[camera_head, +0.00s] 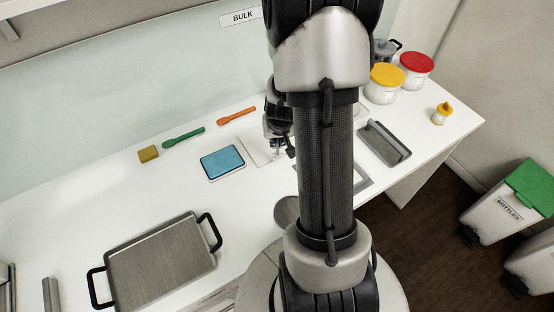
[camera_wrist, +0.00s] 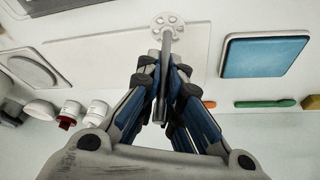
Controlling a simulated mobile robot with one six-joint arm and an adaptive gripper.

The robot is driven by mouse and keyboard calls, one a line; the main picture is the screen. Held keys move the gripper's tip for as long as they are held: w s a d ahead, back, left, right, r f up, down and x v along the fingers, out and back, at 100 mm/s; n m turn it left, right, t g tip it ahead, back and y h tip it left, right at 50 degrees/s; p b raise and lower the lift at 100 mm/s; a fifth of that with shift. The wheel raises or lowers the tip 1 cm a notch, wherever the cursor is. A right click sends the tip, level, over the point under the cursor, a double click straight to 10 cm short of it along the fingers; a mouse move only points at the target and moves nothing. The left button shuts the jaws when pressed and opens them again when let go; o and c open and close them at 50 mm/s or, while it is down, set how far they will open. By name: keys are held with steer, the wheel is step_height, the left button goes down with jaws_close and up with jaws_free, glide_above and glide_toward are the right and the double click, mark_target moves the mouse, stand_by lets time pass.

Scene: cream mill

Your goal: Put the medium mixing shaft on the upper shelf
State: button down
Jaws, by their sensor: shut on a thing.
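The mixing shaft (camera_wrist: 166,45) is a grey metal rod with a pale, perforated disc at its end. In the wrist view it runs between the fingers of my gripper (camera_wrist: 164,72), which is shut on it. The disc end points away from the wrist, over a pale board on the counter. I cannot tell whether it touches the board. In the head view my gripper (camera_head: 277,143) is small and partly behind my arm, above the counter. Nothing beside it allows judging the shaft's size. No upper shelf is clearly identifiable.
On the white counter (camera_head: 85,205) lie a blue pad (camera_head: 222,162), a green spatula (camera_head: 183,137), an orange spatula (camera_head: 237,115), a yellow sponge (camera_head: 148,153) and a metal tray (camera_head: 160,262). Yellow-lidded (camera_head: 385,85) and red-lidded (camera_head: 416,70) tubs stand at right.

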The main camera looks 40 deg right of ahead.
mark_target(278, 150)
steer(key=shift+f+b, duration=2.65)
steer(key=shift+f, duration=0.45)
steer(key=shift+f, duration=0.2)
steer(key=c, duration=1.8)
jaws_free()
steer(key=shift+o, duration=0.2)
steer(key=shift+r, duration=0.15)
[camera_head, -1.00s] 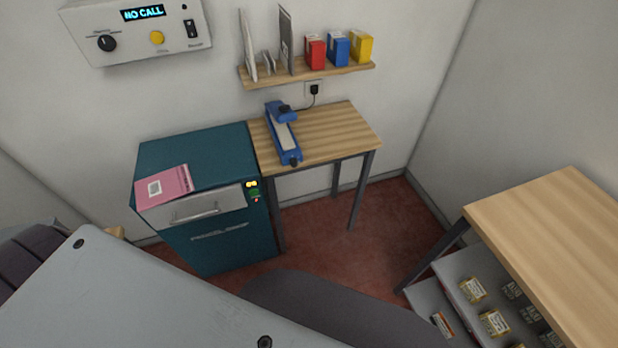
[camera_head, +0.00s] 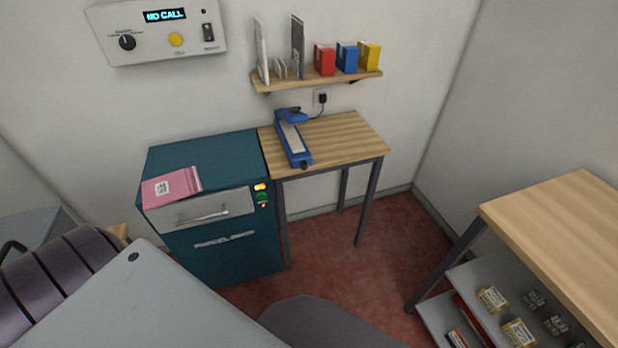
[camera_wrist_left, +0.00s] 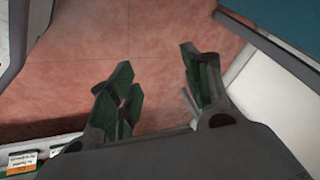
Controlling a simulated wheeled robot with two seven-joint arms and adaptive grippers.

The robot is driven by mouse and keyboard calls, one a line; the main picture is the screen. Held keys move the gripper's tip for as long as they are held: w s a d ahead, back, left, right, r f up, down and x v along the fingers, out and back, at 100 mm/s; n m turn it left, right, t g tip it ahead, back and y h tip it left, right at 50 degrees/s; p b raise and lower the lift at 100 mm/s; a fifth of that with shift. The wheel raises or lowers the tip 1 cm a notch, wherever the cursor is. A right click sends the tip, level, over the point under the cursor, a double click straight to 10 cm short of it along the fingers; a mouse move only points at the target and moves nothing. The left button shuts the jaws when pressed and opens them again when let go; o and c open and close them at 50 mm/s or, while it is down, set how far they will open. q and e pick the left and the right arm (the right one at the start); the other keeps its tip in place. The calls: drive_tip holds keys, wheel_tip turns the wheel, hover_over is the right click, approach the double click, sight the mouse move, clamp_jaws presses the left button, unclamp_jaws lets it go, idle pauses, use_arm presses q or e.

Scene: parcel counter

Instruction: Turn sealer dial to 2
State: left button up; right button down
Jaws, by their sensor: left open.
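Neither gripper shows in the head view.
A teal parcel cabinet (camera_head: 225,240) with a pink parcel (camera_head: 172,188) on top stands left of the table (camera_head: 345,140). A wall panel (camera_head: 165,50) reads "NO CALL". A shelf (camera_head: 315,80) holds small boxes. A wooden counter (camera_head: 560,225) is at right. Red floor lies between.

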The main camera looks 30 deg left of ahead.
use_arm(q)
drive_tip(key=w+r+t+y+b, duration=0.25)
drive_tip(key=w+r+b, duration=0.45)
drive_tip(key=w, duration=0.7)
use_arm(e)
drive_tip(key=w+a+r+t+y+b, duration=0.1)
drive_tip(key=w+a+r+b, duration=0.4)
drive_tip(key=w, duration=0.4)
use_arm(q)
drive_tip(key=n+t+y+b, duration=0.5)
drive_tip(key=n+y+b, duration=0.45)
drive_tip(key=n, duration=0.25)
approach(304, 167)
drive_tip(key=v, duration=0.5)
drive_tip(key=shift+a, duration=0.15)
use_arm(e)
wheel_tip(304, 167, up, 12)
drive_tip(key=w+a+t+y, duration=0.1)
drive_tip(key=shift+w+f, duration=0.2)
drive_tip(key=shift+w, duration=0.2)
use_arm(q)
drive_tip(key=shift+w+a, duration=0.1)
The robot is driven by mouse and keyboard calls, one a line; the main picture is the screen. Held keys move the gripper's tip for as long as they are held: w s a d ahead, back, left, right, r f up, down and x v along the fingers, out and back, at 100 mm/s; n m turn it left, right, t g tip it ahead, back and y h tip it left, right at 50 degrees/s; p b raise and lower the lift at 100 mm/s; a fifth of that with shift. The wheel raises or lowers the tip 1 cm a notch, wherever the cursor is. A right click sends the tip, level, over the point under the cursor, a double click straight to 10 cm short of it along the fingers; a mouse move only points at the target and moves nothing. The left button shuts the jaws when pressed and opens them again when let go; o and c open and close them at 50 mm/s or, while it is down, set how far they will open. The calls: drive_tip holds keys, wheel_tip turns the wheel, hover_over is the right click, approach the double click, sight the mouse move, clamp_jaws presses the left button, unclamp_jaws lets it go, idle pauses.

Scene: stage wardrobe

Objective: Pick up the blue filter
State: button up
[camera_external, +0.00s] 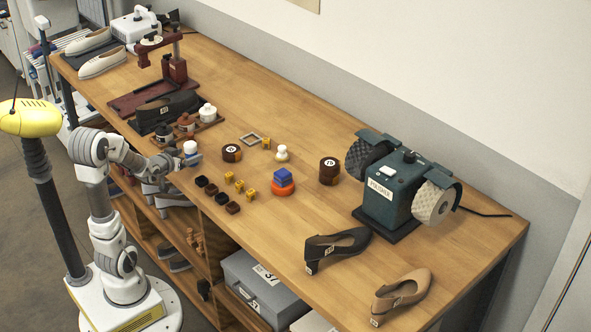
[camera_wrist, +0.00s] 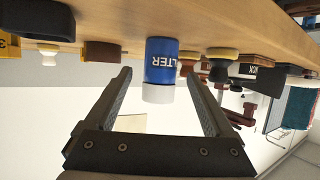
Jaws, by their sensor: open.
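In the wrist view my gripper (camera_wrist: 159,73) is open, with one dark finger on each side of the filter. Gaps show between both fingers and the filter. I cannot tell whether the filter is fully between the fingertips in depth.
A tray (camera_external: 207,126) of small jars stands just behind the filter. A brown round tin (camera_external: 231,153) and several small dark and yellow blocks (camera_external: 228,178) are to the right. A green polisher (camera_external: 389,188) stands farther right.

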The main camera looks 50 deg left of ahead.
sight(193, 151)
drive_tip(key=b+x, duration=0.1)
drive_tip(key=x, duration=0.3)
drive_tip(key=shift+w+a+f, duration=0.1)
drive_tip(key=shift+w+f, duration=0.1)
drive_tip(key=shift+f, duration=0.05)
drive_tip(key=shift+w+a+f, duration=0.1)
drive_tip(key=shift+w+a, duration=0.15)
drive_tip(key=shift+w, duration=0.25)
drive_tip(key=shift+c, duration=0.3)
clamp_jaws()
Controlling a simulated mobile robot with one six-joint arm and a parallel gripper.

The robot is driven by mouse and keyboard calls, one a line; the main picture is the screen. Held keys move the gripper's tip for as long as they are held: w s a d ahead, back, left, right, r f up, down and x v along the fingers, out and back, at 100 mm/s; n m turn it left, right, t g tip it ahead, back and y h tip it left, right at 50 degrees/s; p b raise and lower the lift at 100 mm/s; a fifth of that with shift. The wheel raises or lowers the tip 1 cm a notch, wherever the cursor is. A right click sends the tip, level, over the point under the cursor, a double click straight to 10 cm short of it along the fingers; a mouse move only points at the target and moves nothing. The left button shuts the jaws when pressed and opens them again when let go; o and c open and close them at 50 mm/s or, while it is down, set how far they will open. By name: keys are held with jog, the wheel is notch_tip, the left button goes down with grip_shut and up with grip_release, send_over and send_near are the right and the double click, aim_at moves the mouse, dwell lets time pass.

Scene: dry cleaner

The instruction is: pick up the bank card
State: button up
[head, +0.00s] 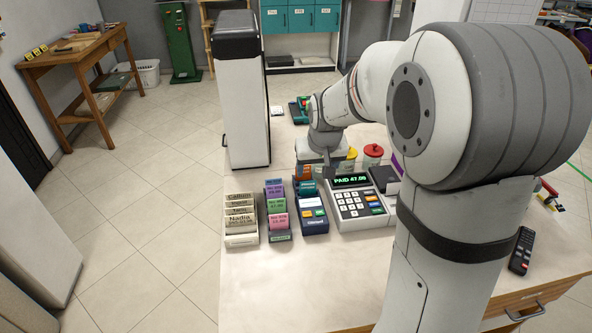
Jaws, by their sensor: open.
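Either could be the bank card; I cannot tell which at this size. My gripper (327,176) is open and points down just behind the terminal, close to these pieces. Its fingertips are small and partly hidden, and I see nothing held between them. I cannot tell whether it touches anything.
The cash register (358,205) stands right of the terminal, with red-lidded (373,150) and yellow-lidded containers behind. Ticket holders (240,220) (278,215) stand left. A tall white cabinet (242,100) stands at the counter's left. A remote (521,250) lies at right. The front counter is clear.

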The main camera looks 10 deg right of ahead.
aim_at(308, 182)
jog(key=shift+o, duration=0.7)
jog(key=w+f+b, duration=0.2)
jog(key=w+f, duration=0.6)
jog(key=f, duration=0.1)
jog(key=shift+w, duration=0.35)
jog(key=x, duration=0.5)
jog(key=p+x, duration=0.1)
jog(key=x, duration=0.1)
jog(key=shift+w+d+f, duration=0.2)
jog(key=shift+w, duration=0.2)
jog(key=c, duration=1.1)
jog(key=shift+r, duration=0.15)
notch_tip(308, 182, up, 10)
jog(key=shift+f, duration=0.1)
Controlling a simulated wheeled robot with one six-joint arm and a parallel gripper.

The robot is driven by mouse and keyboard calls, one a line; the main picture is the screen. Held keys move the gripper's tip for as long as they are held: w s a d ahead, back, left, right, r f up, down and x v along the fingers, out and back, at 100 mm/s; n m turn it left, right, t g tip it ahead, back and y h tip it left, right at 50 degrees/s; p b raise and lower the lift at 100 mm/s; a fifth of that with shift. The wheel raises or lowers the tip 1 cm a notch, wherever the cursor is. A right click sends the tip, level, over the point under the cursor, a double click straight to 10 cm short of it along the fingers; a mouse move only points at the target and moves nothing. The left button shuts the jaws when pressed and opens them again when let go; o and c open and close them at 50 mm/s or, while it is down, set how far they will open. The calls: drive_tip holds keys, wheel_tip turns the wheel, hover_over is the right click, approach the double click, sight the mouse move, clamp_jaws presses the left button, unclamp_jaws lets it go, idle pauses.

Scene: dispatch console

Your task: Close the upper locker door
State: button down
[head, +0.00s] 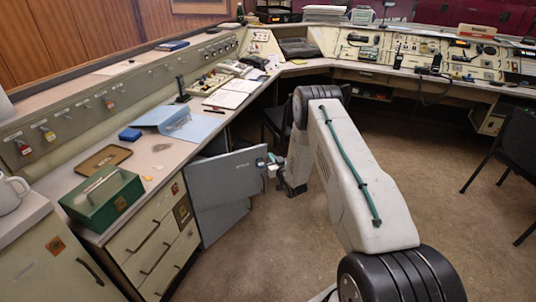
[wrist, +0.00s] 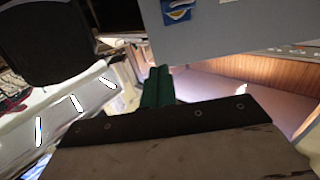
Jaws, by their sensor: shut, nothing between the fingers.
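The upper locker door (head: 225,178) is a grey panel standing open, swung out from under the left desk. A lower grey door panel (head: 222,217) shows beneath it, also standing out. My gripper (head: 272,165) is at the free edge of the upper door, close to a blue sticker there. I cannot tell whether it touches the door. In the wrist view, my gripper's green fingers (wrist: 157,86) are together and empty. A grey panel with a blue sticker (wrist: 245,25), apparently the upper door, fills the top right there. The locker's inside is hidden behind the doors.
Cream drawers (head: 150,245) stand left of the doors. A green box (head: 102,197) and a blue folder (head: 180,122) lie on the desk above. A dark chair (head: 277,122) is behind my arm, another (head: 515,150) at right. Brown floor (head: 440,215) is open to the right.

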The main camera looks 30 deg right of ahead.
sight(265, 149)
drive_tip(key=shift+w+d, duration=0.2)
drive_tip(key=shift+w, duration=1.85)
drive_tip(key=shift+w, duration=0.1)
-.-.-
### OBJECTIVE
Write out again exactly the lines above from the one with "Scene: dispatch console" through the one with "[wrist, +0.00s]", adding no other lines and no pictures.

### EXERCISE RESULT
Scene: dispatch console

Your task: Close the upper locker door
State: button down
[head, +0.00s] 
[wrist, +0.00s] 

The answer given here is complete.